I agree with the basic premise of the paper, that science has elements of faith in it, but I disagree with equating that faith with religious faith. The religious receive their knowledge from their holy books, their family, their religious leaders, and their private, unsharable experiences. The scientific receive their knowledge from their literature, their educators, and their publicly shared experimentation. The major difference, of course, is experiences vs experimentation – if you can do an experiment and validate the conclusions of your peers, then that is a completely different source of knowledge than indoctrination and feelings.
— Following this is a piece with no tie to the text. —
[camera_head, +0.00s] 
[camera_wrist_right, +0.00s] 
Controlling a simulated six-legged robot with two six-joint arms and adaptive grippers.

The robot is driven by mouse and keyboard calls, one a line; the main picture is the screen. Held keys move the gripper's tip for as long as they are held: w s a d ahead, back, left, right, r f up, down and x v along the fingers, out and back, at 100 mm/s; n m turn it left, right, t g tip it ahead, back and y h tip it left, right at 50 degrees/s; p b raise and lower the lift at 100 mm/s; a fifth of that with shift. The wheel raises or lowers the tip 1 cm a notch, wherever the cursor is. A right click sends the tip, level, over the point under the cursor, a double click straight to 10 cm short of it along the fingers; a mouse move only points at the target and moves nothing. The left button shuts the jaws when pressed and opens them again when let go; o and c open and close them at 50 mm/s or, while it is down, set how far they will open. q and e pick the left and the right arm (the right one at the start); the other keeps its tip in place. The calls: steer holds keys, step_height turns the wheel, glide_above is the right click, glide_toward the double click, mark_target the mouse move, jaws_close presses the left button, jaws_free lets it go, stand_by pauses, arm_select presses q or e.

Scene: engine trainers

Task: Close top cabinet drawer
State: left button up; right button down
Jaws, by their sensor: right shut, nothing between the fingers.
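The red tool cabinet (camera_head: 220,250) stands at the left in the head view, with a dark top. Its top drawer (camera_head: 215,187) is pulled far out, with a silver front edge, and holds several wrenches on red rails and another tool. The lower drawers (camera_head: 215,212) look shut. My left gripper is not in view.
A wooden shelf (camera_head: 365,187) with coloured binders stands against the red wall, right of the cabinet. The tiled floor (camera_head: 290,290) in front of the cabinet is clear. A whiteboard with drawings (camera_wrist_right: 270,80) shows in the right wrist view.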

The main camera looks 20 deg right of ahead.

Science also has the bonus of negative reinforcement. The more popular a theory grows, the greater it is challenged and the more fame can be gained from defeating the theory. We all test science every day, to some degree or another, and because of a lifetime of negative reinforcement, we get out of bed and gravity still works, and we take it for granted. We drink a glass of water, and we don’t marvel at the hydrogen bonds that cause it to stick to itself and to the glass, because the odds of this behavior changing today, of all days, after remaining constant all our life, are slim to none. We’re not surprised when what worked yesterday still works today, and while a philosopher might make the argument that this observation requires faith, it is not the same faith that is required of the religious.
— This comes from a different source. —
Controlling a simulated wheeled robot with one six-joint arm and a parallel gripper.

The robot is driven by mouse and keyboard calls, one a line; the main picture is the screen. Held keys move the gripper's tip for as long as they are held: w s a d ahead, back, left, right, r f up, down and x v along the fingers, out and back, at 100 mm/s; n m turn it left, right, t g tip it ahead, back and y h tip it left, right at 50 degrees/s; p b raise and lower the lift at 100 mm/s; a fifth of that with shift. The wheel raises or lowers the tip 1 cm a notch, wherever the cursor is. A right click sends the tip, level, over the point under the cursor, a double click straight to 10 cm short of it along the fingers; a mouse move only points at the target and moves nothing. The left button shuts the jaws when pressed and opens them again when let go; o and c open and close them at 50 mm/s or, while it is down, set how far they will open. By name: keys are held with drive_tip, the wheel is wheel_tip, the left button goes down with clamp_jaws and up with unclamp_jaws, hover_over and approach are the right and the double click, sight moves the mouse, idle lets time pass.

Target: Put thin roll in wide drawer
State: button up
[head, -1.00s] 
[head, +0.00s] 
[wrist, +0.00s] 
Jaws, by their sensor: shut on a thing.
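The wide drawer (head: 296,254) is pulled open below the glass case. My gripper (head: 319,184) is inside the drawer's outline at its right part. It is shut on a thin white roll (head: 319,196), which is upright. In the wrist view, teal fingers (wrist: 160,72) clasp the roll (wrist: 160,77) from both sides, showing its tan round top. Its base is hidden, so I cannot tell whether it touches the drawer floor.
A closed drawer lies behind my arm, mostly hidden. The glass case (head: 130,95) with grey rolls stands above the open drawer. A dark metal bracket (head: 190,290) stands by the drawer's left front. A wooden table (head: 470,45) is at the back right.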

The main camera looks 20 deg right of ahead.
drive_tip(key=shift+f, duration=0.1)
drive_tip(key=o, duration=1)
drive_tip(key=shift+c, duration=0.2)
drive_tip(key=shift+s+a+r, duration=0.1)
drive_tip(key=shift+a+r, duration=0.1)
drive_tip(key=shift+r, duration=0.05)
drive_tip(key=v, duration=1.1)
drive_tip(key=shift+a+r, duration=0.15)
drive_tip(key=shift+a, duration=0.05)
And, of course, concerning your conclusion: it sounds like you’re trying to suggest that we worship science as a god, and proselytize based on the same level of weak evidence as the religious. My preferred way of describing the faith involved in science is that the scientifically ignorant are religiously faithful of science, while the scientifically knowledgable need not be bothered with faith in their area. If you receive your knowledge from literature, an authority, or intuition, and can’t be bothered to verify it, then you are operating on faith.